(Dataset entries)
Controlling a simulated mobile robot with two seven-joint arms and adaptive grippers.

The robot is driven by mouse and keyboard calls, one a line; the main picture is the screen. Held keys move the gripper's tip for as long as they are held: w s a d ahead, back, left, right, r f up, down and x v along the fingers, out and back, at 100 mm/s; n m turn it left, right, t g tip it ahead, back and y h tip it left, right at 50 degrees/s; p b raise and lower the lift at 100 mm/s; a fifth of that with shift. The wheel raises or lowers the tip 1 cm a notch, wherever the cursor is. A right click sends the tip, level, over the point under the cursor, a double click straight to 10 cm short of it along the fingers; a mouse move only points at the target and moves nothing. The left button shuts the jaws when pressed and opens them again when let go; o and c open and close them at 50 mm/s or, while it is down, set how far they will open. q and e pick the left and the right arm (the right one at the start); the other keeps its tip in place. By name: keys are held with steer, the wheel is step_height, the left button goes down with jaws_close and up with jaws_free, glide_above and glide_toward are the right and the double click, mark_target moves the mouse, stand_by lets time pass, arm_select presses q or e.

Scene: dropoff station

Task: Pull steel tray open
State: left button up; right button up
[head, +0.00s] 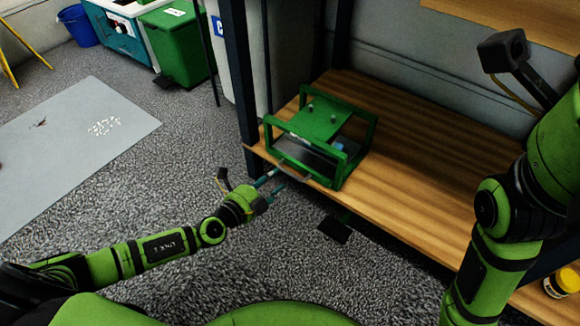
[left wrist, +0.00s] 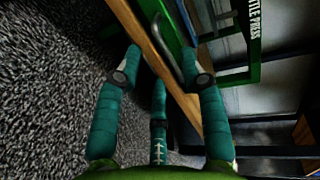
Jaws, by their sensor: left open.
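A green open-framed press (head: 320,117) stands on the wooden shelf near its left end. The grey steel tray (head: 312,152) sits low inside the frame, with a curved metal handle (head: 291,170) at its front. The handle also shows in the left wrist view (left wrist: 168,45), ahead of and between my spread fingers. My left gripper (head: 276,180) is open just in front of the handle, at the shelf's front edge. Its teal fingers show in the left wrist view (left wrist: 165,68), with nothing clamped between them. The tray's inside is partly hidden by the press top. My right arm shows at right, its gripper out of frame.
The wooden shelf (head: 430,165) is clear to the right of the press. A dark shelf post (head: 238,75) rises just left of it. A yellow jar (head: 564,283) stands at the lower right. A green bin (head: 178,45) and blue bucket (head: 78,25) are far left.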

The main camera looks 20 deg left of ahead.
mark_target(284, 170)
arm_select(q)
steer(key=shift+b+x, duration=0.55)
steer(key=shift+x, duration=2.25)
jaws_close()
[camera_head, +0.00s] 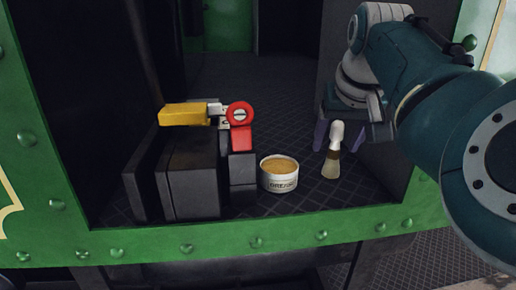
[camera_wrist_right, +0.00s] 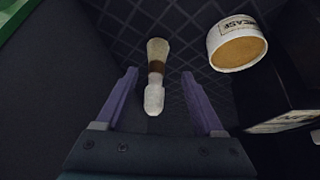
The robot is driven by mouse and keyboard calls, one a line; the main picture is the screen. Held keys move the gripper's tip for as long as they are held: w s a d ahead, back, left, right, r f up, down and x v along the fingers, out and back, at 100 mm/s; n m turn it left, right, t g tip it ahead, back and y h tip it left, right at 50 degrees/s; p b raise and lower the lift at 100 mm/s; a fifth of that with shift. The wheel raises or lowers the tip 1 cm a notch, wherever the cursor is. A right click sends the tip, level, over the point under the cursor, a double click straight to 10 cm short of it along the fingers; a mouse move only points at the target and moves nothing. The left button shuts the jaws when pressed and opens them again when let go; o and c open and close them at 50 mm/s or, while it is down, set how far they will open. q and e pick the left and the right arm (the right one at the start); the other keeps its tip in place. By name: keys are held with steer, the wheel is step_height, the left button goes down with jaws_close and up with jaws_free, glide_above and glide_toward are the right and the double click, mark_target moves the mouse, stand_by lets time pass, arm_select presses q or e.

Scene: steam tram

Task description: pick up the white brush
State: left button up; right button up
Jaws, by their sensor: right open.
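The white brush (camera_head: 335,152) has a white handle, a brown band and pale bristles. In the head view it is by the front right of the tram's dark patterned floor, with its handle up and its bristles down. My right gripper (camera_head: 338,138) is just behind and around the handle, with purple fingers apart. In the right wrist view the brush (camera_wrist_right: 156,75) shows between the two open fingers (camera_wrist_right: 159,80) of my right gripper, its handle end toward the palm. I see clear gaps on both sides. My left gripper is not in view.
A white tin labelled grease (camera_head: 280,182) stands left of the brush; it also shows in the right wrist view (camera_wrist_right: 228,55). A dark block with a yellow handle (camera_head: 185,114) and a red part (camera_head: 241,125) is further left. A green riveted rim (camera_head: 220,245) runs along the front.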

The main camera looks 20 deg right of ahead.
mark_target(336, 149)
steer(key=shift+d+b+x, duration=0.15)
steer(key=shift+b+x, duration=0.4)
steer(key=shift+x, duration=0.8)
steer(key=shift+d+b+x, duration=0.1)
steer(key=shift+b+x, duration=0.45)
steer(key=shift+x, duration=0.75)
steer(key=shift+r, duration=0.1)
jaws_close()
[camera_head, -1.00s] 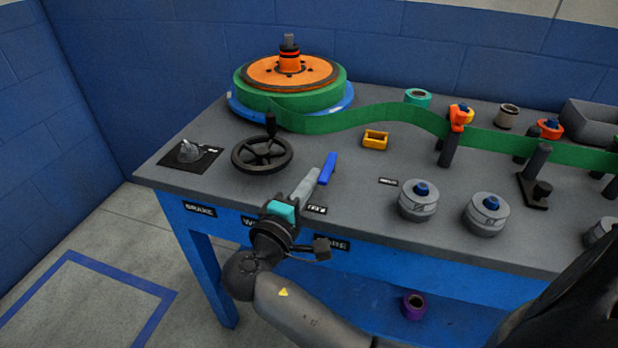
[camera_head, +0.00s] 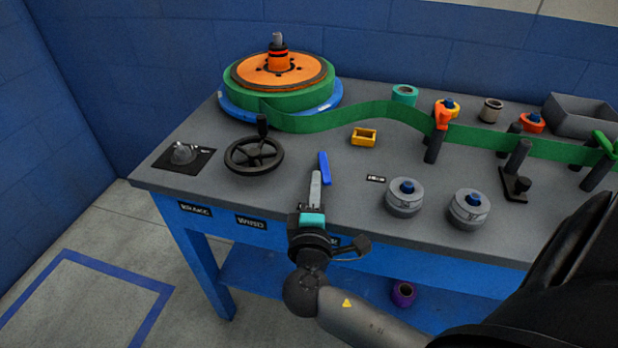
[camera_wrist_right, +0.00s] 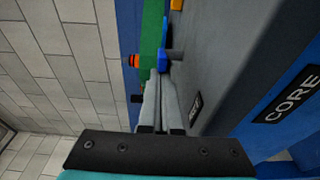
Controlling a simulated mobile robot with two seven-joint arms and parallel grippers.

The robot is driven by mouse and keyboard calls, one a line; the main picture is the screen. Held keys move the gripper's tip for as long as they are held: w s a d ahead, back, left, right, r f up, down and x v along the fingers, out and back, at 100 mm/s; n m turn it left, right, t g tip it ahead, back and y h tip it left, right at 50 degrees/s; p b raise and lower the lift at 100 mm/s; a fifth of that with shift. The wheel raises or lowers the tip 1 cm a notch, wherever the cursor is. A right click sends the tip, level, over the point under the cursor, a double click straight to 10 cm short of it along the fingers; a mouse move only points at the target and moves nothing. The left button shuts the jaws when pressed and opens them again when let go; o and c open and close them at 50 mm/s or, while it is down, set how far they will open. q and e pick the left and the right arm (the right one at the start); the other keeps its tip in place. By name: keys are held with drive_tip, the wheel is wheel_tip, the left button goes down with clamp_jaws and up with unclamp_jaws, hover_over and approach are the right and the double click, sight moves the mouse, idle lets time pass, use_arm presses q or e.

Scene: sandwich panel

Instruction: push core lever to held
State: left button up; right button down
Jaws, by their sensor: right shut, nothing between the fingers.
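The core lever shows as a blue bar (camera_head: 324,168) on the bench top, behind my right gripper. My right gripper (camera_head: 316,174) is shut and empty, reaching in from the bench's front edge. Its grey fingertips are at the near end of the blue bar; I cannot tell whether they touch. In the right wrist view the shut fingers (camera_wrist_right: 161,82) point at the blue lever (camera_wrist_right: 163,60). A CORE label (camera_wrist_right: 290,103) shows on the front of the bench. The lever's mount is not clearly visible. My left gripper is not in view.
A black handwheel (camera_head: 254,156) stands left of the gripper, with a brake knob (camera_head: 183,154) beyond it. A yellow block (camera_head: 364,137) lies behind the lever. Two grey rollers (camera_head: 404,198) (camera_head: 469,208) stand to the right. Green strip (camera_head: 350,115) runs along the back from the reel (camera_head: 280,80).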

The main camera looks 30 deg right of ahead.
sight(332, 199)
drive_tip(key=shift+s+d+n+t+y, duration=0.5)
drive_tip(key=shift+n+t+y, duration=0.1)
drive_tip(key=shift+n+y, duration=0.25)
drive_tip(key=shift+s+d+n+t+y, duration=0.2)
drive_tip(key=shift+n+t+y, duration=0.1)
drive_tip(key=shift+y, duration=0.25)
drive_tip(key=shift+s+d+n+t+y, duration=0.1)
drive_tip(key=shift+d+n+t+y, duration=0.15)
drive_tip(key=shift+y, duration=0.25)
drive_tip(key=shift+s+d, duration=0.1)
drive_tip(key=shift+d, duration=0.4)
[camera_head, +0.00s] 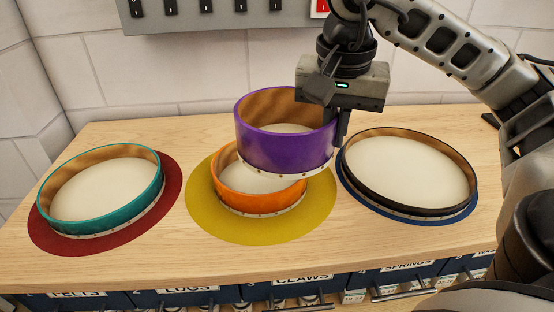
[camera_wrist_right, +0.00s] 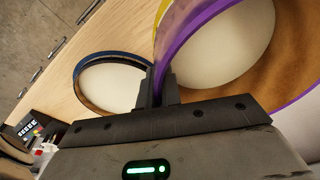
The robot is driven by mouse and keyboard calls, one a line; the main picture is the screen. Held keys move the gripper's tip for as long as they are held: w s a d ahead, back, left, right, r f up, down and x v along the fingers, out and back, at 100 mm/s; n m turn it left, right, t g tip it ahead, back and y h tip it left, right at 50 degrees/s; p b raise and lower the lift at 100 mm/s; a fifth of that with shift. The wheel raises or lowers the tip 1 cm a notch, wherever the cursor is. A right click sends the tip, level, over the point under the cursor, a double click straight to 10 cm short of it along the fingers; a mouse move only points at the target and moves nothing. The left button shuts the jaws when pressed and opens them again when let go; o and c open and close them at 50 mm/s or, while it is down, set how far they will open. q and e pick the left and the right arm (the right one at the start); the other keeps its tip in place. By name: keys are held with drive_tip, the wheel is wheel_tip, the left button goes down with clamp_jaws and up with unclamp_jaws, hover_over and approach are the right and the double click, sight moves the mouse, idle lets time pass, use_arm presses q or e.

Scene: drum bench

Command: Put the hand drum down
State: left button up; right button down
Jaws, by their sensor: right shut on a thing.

_REQUIREMENT_: Pull out all lines of the data with the string "Task".

_SOLVED PROBLEM_:
Task: Pull steel tray open
Task description: pick up the white brush

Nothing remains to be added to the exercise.